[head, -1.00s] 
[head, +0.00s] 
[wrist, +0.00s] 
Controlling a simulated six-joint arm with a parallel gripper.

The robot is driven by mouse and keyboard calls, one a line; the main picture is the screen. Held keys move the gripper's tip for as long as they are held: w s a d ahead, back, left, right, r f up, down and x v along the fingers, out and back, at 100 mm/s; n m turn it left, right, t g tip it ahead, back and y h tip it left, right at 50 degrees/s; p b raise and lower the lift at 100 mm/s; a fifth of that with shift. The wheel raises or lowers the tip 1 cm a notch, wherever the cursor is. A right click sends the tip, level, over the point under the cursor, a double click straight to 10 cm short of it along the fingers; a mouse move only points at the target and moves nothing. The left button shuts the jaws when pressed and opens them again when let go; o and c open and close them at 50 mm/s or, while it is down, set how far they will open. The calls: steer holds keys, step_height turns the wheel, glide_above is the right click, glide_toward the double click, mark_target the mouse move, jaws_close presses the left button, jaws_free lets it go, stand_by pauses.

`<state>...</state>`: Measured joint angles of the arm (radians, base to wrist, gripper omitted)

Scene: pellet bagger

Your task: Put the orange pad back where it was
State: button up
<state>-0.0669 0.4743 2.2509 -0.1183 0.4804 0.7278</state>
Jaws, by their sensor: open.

===============

PROBLEM TO WORK ON:
Nothing should be changed: write out all of the data as is.

TASK SOLUTION:
[head, -1.00s] 
[head, +0.00s] 
[wrist, +0.00s] 
Controlling a simulated six-joint arm with a parallel gripper.

The robot is driven by mouse and keyboard calls, one a line; the main picture is the screen. Held keys move the gripper's tip for as long as they are held: w s a d ahead, back, left, right, r f up, down and x v along the fingers, out and back, at 100 mm/s; n m turn it left, right, t g tip it ahead, back and y h tip it left, right at 50 degrees/s; p b raise and lower the lift at 100 mm/s; a fifth of that with shift. The wheel raises or lowers the tip 1 cm a notch, wherever the cursor is. A right click sends the tip, level, over the point under the cursor, a double click straight to 10 cm short of it along the fingers; a mouse move only points at the target and moves nothing. The left button shuts the jaws when pressed and opens them again when let go; o and c open and close them at 50 mm/s or, while it is down, set how far they will open. The calls: steer holds keys, step_height turns the wheel, glide_above is the right click, glide_toward the double click, mark_target the mouse move, jaws_close presses the left button, jaws_free lets it go, stand_by pauses.

`<state>...</state>`: Measured joint angles of the arm (radians, base to wrist, gripper omitted)

Scene: pellet bagger

Your task: Put the orange pad back where it was
State: button up
<state>-0.0669 0.4743 2.2509 -0.1183 0.4804 0.7278</state>
Jaws, by their sensor: open.

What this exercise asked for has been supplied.